Ma Lavinia Fontana è una pittrice versatile, raffigura con maestria soggetti sacri, scene delle Bibbia, temi mitologici. Passerà alla storia soprattutto perché è la prima artista di sesso femminile a dipingere una pala d’altare: la commissione le viene da Imola nel 1584. Ne dipingerà moltissime altre.

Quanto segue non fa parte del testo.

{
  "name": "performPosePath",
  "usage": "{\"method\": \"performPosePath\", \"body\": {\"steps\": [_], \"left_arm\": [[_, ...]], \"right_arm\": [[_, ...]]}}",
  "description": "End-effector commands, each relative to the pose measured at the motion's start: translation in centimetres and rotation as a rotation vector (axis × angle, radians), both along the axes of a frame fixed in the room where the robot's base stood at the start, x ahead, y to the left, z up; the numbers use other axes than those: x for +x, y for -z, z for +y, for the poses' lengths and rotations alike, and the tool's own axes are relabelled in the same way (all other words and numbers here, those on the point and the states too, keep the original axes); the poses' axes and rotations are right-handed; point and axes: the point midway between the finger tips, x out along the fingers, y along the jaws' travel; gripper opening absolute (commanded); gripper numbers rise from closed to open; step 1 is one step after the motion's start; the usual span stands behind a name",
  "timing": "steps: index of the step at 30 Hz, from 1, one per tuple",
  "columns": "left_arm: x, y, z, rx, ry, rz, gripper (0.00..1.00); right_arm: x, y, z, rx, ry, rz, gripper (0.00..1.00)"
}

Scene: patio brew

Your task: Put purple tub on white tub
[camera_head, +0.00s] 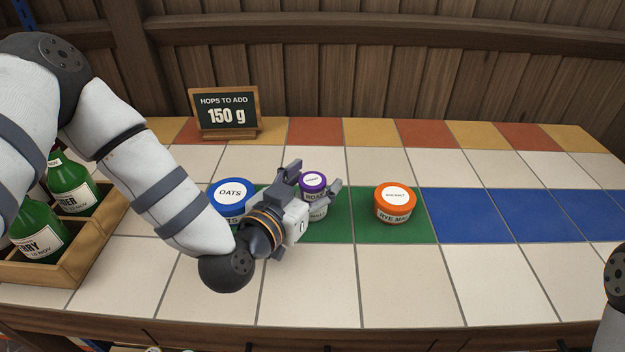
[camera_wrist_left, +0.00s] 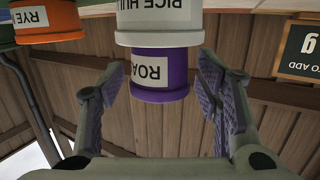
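The purple tub (camera_head: 313,184) stands upright on top of the white tub (camera_head: 317,212), on the green strip of the counter. In the left wrist view, which is upside down, the purple tub (camera_wrist_left: 160,72) meets the white tub (camera_wrist_left: 158,22) end to end. My left gripper (camera_head: 314,179) is open, with one finger on each side of the purple tub. In the wrist view its fingers (camera_wrist_left: 158,88) show gaps on both sides of the tub. My right gripper is out of view.
A blue oats tub (camera_head: 231,193) stands just left of my left gripper. An orange rye tub (camera_head: 395,204) stands to the right. A wooden crate (camera_head: 92,240) with green bottles is at the left. A small sign (camera_head: 225,112) stands behind. The blue tiles at right are clear.

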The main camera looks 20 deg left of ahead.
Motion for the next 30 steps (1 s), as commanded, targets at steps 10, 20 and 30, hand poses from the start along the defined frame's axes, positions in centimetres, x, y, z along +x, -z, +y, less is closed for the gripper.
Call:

Fra il 1603 e il 1604 si sposta a Roma, chiamata dal bolognese papa Gregorio XIII. Il lavoro aumenta, i nobili se la contendono. Viene detta “la Pontificia Pittrice”. L’abate Luigi Lanzi commenterà che ella “divenne pittrice di Gregorio XIII, e più che da altri fu ambita dalle dame romane, le cui gale ritraeva meglio che uomo al mondo”. Eppure, non è abile solo a dipingere “le gale” degli abiti e i volti dei personaggi più in vista. Anzi. Si dedica molto alla famiglia, ha ben undici figli, di cui otto muoiono anzi tempo. L’interesse per i bambini si riflette nei suoi quadri, che spesso raffigurano l’infanzia. Oltre alla casa e al lavoro si dedica alla vita sociale, è amica dei personaggi in vista, sa fare autopromozione. Oggi la definiremmo multitasking, ma la poliedricità è sempre stata l’essenza della natura femminile.
LA SORPRESA
Un suo quadro abbastanza sorprendente, il primo nudo a opera di una donna, è “Minerva in atto di abbigliarsi”, commissionatole dal cardinale Scipione Borghese e oggi alla Galleria omonima. La dea viene raffigurata in piedi, nuda, snella e sensuale, mentre sta per indossare il mantello e un piccolo Cupido gioca con il suo elmo. Assomiglia più a Venere che alla severa figlia di Zeus. C’è poi un altro dipinto che è stato recentemente attribuito alla Fontana dallo studioso Dal Pozzolo: è “Marte e Venere”, in cui il dio della guerra palpeggia con voluttà il gluteo della “callipigia”.
LA CRISI
A un certo punto Lavinia, provata dalla scomparsa dei suoi rampolli, ha una crisi mistica e si ritira in un convento a Roma con il marito. Lì muore nel 1614. Viene sepolta a Santa Maria sopra Minerva, ma la lastra tombale è stata poi tolta. A questa donna straordinaria la National Gallery di Dublino ha recentemente dedicato una mostra monografica, definendola “pioniera e trasgressiva”.